In the
1960s we had Quality Control procedures for all products. This generally
required the right tools, training, documentation, inspection and feedback.
These usually worked well, but not everywhere. Those companies who
overemphasized product component cost reduction ended up reducing quality and
reliability and consumers noticed.
The
companies who developed the products in the 1930s were riddled with unions and
disconnected departments. Design engineers lived in a “stovepipe” and rushed to
meet sales and cost reduction goals.
They then tossed the designs over the wall to manufacturing. Manufacturing had to fight for design changes
to make products more manufacturable.
Problems
Arose
By the
1970s we had quality problems in automobile manufacturing. Designs used too many parts, cars rusted, the
paint faded, cars were big and they got 10 miles to the gallon. US consumers
started to buy smaller foreign imports to get 30 miles to the gallon. Gasoline
that had been 19.9 cents a gallon in the 1960s but rose to $1.19 a gallon by
1980. The price of new cars doubled
overnight in 1978. Inflation was over 10% per year.
The
Quality Control function in US manufacturing had started with “Zero Defects” in
the 1940s, but the US auto industry stuck with “muscle cars” and didn’t improve
the quality of their paint or adopt materials that didn’t rust and improvements
in gas mileage got them to 20 mpg by the 1980s. Japanese and German auto
manufacturers were quick to pick up on the US consumers’ demand for better
quality and the US auto companies lost market share.
By the
1980s, we had Quality Circles and ISO 9000, better paint was developed,
non-rusting plastics were being tested, cars were designed with fewer parts and
design processes were improved.
Then we
used Lean Manufacturing Process Mapping and formed teams to help improve
processes.
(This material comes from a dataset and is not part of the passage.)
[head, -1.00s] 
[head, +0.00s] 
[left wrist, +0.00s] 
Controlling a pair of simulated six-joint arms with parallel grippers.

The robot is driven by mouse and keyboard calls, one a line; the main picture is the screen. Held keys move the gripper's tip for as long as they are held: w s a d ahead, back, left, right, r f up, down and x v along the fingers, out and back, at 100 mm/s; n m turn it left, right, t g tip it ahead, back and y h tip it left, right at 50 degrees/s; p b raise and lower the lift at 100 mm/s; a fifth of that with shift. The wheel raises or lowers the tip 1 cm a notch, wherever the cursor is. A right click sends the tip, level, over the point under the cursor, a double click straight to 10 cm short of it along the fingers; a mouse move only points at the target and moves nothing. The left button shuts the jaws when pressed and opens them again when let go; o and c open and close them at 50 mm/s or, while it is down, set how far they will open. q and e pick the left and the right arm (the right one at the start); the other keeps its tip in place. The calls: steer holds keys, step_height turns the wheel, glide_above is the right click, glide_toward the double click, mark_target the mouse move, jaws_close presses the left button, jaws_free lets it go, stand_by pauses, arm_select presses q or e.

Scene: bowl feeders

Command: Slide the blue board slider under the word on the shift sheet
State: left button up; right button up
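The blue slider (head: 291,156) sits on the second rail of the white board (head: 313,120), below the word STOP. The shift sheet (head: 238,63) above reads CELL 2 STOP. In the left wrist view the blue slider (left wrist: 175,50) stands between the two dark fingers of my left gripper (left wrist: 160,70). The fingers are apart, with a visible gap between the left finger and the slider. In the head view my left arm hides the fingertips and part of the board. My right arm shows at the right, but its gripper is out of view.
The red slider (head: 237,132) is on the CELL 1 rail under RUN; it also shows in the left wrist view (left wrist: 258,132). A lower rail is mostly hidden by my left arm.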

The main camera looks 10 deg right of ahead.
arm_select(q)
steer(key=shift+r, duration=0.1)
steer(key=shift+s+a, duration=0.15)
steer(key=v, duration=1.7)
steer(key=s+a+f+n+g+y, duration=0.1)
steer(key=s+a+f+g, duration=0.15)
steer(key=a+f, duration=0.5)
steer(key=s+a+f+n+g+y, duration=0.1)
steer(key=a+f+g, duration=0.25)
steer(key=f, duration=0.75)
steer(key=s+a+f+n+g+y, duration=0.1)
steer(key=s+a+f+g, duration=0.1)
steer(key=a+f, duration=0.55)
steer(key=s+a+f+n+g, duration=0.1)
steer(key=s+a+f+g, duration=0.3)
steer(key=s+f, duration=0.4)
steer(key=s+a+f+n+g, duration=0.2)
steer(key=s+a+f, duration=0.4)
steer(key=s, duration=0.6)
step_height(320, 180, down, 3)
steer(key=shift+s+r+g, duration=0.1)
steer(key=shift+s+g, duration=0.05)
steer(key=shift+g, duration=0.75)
Better tools were employed like coordinate measuring machines to
perform automated 3D laser inspection of machined parts. Robotic welding machines were programmed to
ensure good welds and products were improving.
By the
1990s, we were finally beginning to include design engineering groups to
integrate their activities with manufacturing at the beginning of the
process. We improved quality and
reliability. We were beginning to design for manufacturing and we were
automating to ensure quality.
Then, in
the 2001, we started to send manufacturing overseas to reduce production costs
by 50%. We had adopted Lean Process Control from design concept to final
product production. Off-shoring worked well for some companies, but not for
all. There were quality problems. Manufacturing was new to these countries and
they had an expensive learning curve. We
had a lot of returns due to the errors they made. We had to send engineers to these countries
to resolve their problems. We had to train their engineers to do sustaining
design to deal with component obsolescence. The foreign companies started to
cost reduce components and quality suffered. The products we were having built
overseas became the low end of global products available. Our low cost consumer electronics had become
low quality junk.
The
Japanese introduced the Prius in 2000 and finished a redesign in 2005. The
Prius got 60 mpg. German companies continued to stress quality and other
European companies did the same.
US
Consultants J. Edwards Deming and Tony Athos warned not to take the joy out of
work and stressed respect for the individual – the primary requirement for managers
that peaked in the 1980s, but declined.
Lean
Management processes are in place in US manufacturing. We still have a
workforce trained in these methods. We
can bring manufacturing back to the US and we should do that to help our
economy. But we don’t have much time.
Those of us who were the managers and engineers who established Lean
Management are retiring. We will return to the workforce to manage the reentry
of manufacturing to the US.
Trump can
bring manufacturing back to the US by lowering our 35% corporate tax to 15%,
eliminating job-killing unnecessary regulations, reducing immigration back to
pre-1989 levels and establishing tariffs on imports.